1. Java being designed 10 years ago has nothing to do with the fact that
Unicode is represented as hex internally.
2. Some characters in DBCS charsets cannot be rendered via UTF-8. period. 

Look it up if you don't believe me:
http://en.wikipedia.org/wiki/UTF-8


--Phillip 

 

-----Original Message-----
From: Sixten Otto [mailto:[EMAIL PROTECTED] 
Sent: Friday, November 17, 2006 3:18 PM
To: CF-Talk
Subject: Re: Convert UTF-8 to ISO-8859-1 under CF5

Phillip Holmes wrote:
>If you're using a character set that uses 7 bits for US ascii and the 
>8th for special characters, that's fine. But, if you're using a charset 
>that utilizes the second byte, UTF8 will not be a suffiencent encoding 
>and you'll have garbling on some characters.

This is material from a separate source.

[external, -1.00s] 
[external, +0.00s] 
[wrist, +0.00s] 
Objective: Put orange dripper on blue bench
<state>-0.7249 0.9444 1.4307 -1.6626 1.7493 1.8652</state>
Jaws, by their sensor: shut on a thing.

With all due respect, I think you're very much mistaken. UTF-8 (and the
other UTF encodings) were *designed* to encode Unicode. That's what the U
stands for. It wouldn't be much use to anyone if it could only handle 8-bit
character sets (which is *not* what the 8 in the name means).

See, for example:
http://en.wikipedia.org/wiki/Utf-8
http://tools.ietf.org/html/rfc3629

You're correct that Java uses exactly 16 bits to store Unicode chars, but
that's partly because Java was designed (10 years ago) before the size of
Unicode exceeded two bytes worth of code points.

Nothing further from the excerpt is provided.